In one new study, researchers based at NASA's Exoplanet Science Institute at the California Institute of Technology, in Pasadena, Calif., carefully analyzed the location of both a planet called Kepler-69c and its habitable zone. Their analysis shows that this planet, which is 1.7 times the size of Earth, lies just outside the inner edge of the zone, making it more of a Super Venus than a Super Earth, as previous estimates indicated.
"On the way to finding Earths, Kepler is telling us a lot about the frequency of Venus-like planets in our galaxy," said Stephen Kane, lead author of the new paper on Kepler-69c appearing in the Astrophysical Journal Letters.
To determine the location of a star's habitable zone, one must first learn how much total radiation it emits. Stars more massive than our sun are hotter, and blaze with radiation, so their habitable zones are farther out. Similarly, stars that are smaller and cooler sport tighter belts of habitability than our sun. For example, the Super Earth planet called Kepler-62f, discovered by Kepler to orbit in the middle of a habitable zone around a cool star, orbits closer to its star than Earth. The planet takes just 267 days to complete an orbit, as compared to 365 days for Earth.
Knowing precisely how far away a habitable zone needs to be from a star also depends on chemistry. For example, molecules in a planet's atmosphere will absorb a certain amount of energy from starlight and radiate the rest back out. How much of this energy is trapped can mean the difference between a turquoise sea and erupting volcanoes.
Researchers led by Ravi kumar Kopparapu of Penn State University, University Park, Pa., used this type of chemical information to nudge the habitable zone out a bit farther than previously thought. The team's 2013 Astrophysical Journal study is the current gold standard in determining how a star's total radiation output relates to the location of its habitable zone. Kane and his colleagues used this information to fine-tune the boundaries of Kepler-69c's habitable zone, in addition to careful measurements of the star's total energy output and the orbit of the planet.
"Understanding the properties of the star is critical to determining planetary properties and calculating the extent of the habitable zone in that system," said Kane.

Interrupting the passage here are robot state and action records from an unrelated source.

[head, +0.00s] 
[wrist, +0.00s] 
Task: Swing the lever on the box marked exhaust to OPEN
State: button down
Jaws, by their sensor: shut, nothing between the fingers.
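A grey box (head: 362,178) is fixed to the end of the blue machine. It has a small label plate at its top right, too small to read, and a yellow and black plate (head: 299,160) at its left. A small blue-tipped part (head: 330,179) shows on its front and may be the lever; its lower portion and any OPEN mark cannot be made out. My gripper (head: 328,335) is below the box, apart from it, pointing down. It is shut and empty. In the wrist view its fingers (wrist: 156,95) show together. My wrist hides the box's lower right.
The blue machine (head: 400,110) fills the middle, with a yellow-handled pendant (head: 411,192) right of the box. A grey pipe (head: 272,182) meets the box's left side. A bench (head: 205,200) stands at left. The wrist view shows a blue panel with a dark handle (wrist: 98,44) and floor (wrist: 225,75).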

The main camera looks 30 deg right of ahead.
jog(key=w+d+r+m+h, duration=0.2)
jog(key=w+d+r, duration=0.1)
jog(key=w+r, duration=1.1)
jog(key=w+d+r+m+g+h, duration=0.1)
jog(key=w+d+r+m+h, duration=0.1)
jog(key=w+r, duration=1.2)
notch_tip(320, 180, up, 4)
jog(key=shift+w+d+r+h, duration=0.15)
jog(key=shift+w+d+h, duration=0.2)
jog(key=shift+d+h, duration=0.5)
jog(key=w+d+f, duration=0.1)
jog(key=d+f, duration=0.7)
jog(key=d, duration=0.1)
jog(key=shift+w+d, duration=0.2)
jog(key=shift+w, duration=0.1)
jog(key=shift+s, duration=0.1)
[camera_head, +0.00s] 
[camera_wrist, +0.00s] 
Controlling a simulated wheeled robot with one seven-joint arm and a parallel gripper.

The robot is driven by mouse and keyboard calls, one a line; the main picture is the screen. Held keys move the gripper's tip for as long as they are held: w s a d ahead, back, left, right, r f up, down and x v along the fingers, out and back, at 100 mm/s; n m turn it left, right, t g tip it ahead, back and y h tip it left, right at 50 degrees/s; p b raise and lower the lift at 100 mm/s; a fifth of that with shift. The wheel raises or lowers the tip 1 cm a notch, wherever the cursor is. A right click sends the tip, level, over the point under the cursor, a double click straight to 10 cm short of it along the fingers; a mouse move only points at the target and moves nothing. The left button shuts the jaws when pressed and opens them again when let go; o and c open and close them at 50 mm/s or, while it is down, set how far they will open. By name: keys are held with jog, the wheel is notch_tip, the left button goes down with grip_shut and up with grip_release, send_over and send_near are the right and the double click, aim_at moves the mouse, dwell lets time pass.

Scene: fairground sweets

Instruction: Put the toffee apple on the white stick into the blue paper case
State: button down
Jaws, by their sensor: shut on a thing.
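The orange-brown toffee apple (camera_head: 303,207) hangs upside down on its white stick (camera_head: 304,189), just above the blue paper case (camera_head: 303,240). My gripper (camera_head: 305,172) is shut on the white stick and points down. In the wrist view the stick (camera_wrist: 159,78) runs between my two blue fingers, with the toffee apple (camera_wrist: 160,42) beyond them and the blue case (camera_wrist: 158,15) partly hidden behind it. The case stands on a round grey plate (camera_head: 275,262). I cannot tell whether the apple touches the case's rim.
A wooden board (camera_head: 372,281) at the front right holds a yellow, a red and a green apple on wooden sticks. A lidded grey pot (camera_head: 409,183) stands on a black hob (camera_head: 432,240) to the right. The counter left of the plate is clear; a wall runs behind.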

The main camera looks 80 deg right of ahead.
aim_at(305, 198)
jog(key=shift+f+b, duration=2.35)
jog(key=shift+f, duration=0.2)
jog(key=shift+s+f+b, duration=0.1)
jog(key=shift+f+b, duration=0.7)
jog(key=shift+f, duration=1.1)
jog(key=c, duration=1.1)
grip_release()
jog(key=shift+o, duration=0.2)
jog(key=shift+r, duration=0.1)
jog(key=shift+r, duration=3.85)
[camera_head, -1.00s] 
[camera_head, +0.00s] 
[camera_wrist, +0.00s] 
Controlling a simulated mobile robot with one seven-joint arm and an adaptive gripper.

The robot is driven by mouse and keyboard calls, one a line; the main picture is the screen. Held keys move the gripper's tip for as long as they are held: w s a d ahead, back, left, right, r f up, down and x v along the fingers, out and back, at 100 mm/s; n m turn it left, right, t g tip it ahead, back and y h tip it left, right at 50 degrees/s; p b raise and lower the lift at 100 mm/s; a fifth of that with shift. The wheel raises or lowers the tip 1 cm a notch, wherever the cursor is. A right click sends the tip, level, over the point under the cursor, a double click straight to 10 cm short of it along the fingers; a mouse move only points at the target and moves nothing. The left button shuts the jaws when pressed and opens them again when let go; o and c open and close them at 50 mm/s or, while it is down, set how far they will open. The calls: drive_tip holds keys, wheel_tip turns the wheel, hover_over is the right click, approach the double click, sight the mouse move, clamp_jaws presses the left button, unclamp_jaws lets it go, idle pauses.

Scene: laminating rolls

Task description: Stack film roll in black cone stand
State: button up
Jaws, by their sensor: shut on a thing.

But before you purchase real estate in a habitable zone, keep in mind there are other factors that dictate whether a world develops lush greenery and beaches. Eruptions from the surfaces of stars called flares, for example, can wreak havoc on planets.
"There are a lot of unanswered questions about habitability," said Lucianne Walkowicz, a Kepler science team member based at Princeton University, N.J., who studies flaring stars. "If the planet gets zapped with radiation all the time by flares from its parent star, the surface might not be a very pleasant place to live. But on the other hand, if there's liquid water around, that makes a really good shield from high-energy radiation, so maybe life could thrive in the oceans."
Flares can also scrape off the atmospheres of planets, complicating the picture further. This is particularly true for the smaller, cooler stars, which tend to be more hyperactive than stars like our sun.
Ideally, astronomers would like to know more about the atmosphere of potentially habitable planets. That way they could look at the planet's molecular makeup for signs of runaway greenhouse gases that could indicate an inhospitable Venus-like planet. Or, future space telescopes might even be able to pick up signatures of oxygen, water, carbon dioxide and methane—indicators that the planet might be somebody's home.
NASA's upcoming James Webb Space Telescope will bring us closer to this goal, by probing the atmospheres of planets, some of which may lie in habitable zones. The mission won't be able to examine the atmospheres of planets as small as Earth, so we'll have to wait for another future telescope to separate out the Venuses from the Earths.